Re: fast-forward only policy



On Tue, May 5, 2009 at 9:37 AM, John Carr <john carr unrouted co uk> wrote:
> Hi,
>
> On Mon, May 4, 2009 at 9:38 PM, Zeeshan Ali (Khattak) <zeenix gmail com> wrote:
>> Hi,
>>  I was one of the happiest person on this planet the day we moved to
>> git and i can't thanks the people involved enough. Although overall i
>> am pretty happy with the migration, I do have one concern: The policy
>> of disallowing non-fastforward pushes to any branch. I understand that
>> this is good for master and other stable branches, but otoh I think it
>> breaks the usual git workflow for feature branches.
>
> I don't think it does break the usual git workflow. See [1] and [2].
> In particular:
>
> "Rebasing is clearly a useful technique, though. Linus does not tell
> developers not to use it; in fact, he encourages it sometimes. The key
> rule that was passed down is this: Thou Shalt Not Rebase Trees With
> History Visible To Others"

And git.git doesn't follow that rule. Why?

Linux is developed with the chain of trust model; there is no master
repository, every developer has his own repo and they push only to
their own repo. Instead of pushing they send either patches or pull
requests to the relevant maintainer who will review the changes and
ack or nack them. The maintainer then will send his accumulated
patches (or pull request) to the next level up, and so on until it
reaches Linus' tree which is the one most people use, but by no means
the only one.

Note that in Linus' repo there's only one branch ('master'), where the
latest stuff is being developed. If you want the stable kernel, then
you must use another repository that is not maintained by Linus.

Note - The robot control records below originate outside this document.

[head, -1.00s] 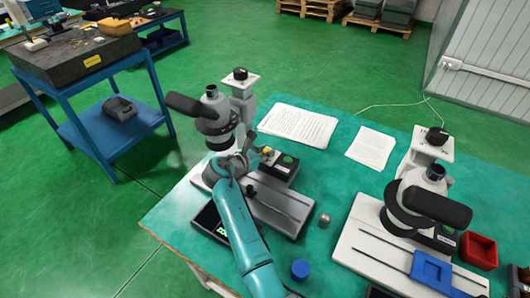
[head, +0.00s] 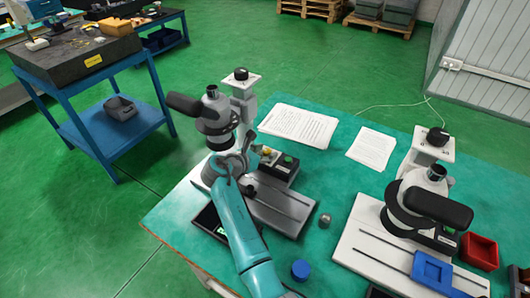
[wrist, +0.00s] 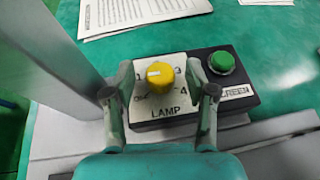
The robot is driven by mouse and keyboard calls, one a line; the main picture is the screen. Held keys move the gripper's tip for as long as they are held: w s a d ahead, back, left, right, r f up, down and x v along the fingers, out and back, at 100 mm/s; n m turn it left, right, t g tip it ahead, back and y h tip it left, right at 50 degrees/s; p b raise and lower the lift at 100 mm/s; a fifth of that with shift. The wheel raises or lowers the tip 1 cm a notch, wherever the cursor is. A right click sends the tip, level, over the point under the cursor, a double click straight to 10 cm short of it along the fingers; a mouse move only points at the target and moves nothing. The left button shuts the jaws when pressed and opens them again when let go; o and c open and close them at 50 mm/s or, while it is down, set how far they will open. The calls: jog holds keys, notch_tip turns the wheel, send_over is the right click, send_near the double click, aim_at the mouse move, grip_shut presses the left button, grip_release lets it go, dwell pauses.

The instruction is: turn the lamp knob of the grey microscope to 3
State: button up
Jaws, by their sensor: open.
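The grey microscope (head: 246,105) stands at the left of the green bench on a grey base. Its dark control box (head: 279,168) carries a yellow lamp knob, clear in the wrist view (wrist: 160,74). The knob sits on a white LAMP plate (wrist: 163,114) with OFF, 1, 3 and 4 readable; 2 is hidden behind the knob. A pale line on the knob points left, toward the OFF and 1 side; I cannot tell which mark exactly. My gripper (wrist: 159,78) is open, one finger on each side of the knob, with gaps visible.
A green button (wrist: 222,62) stands right of the lamp plate. The grey column (wrist: 65,50) rises close on the left. A second microscope (head: 425,185) with a white base, a blue cap (head: 300,270), a small metal cylinder (head: 325,220) and papers (head: 298,125) are on the bench.

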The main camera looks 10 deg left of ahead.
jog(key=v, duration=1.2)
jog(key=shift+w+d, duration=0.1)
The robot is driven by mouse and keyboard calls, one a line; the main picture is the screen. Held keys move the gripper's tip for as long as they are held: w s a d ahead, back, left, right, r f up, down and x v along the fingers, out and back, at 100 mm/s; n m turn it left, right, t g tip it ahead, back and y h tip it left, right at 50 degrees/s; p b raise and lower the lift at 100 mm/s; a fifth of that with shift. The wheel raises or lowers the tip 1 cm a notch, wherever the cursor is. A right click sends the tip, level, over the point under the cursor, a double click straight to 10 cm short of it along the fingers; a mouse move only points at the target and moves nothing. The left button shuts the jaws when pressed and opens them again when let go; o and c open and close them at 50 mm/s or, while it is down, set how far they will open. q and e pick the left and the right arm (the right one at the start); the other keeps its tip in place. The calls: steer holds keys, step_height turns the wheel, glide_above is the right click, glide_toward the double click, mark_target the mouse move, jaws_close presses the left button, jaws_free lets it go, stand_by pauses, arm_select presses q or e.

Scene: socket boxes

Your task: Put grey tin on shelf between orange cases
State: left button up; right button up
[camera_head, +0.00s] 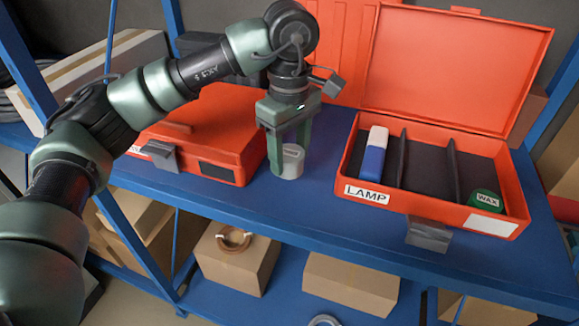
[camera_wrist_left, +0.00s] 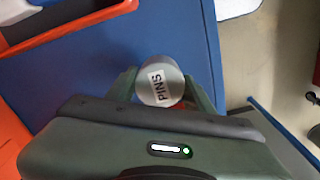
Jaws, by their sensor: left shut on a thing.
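The grey tin (camera_head: 291,161) is upright at the blue shelf (camera_head: 318,187), in the gap between the two orange cases. It shows in the left wrist view (camera_wrist_left: 161,83) with a white label reading PINS. My left gripper (camera_head: 287,158) points down and is shut on the tin. I cannot tell whether the tin's base touches the shelf. The left orange case (camera_head: 205,125) is closed. The right orange case (camera_head: 440,205) is open, with its lid up. My right gripper is not in view.
The open case has a LAMP label and holds a blue and white box (camera_head: 374,158) and a green WAX tin (camera_head: 486,201) in separate compartments. Cardboard boxes (camera_head: 235,258) stand on the lower shelf. Blue posts rise at both sides.

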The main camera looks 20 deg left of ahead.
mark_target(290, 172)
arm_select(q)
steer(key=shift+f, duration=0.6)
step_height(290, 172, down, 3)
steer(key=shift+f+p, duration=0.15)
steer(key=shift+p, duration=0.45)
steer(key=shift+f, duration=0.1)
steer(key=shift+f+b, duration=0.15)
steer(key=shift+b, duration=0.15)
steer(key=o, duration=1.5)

git.git doesn't follow that model, instead there is only one master
repository with many branches and there's only one maintainer (Junio).
Everyone must send their changes as patches and only Junio can push
them. Here there are multiple branches, including a moving branch 'pu'
(proposed updates). The 'pu' branch is simply a collection of the
patches sent to the mailing list which are relatively OK but will
possibly change since they still have comments and must be re-send.
This has the advantage that you don't have to hunt down the mailing
list for all the relatively good patches, you can just pick them from
the repository, or just use the 'pu' branch.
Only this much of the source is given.